Each line below should be quoted exactly, please.

=======

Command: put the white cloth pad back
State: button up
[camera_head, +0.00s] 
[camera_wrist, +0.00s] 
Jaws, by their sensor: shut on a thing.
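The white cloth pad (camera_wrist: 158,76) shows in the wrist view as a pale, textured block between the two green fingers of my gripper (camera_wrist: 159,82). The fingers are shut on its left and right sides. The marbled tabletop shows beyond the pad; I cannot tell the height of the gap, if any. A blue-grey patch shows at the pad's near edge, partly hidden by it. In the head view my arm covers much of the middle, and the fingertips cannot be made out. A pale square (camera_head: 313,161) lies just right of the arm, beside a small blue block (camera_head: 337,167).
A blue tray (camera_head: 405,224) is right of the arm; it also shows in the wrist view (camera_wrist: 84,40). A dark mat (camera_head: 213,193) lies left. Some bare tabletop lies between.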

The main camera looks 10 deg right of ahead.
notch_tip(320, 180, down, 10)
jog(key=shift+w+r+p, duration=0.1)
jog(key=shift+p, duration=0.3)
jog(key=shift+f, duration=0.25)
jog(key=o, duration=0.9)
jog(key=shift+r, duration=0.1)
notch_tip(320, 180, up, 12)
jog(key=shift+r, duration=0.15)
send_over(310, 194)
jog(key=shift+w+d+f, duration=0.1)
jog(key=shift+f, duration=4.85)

=======

— Correct answer —
Command: put the white cloth pad back
State: button up
[camera_head, +0.00s] 
[camera_wrist, +0.00s] 
Jaws, by their sensor: shut on a thing.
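The white cloth pad (camera_wrist: 158,76) shows in the wrist view as a pale, textured block between the two green fingers of my gripper (camera_wrist: 159,82). The fingers are shut on its left and right sides. The marbled tabletop shows beyond the pad; I cannot tell the height of the gap, if any. A blue-grey patch shows at the pad's near edge, partly hidden by it. In the head view my arm covers much of the middle, and the fingertips cannot be made out. A pale square (camera_head: 313,161) lies just right of the arm, beside a small blue block (camera_head: 337,167).
A blue tray (camera_head: 405,224) is right of the arm; it also shows in the wrist view (camera_wrist: 84,40). A dark mat (camera_head: 213,193) lies left. Some bare tabletop lies between.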

The main camera looks 10 deg right of ahead.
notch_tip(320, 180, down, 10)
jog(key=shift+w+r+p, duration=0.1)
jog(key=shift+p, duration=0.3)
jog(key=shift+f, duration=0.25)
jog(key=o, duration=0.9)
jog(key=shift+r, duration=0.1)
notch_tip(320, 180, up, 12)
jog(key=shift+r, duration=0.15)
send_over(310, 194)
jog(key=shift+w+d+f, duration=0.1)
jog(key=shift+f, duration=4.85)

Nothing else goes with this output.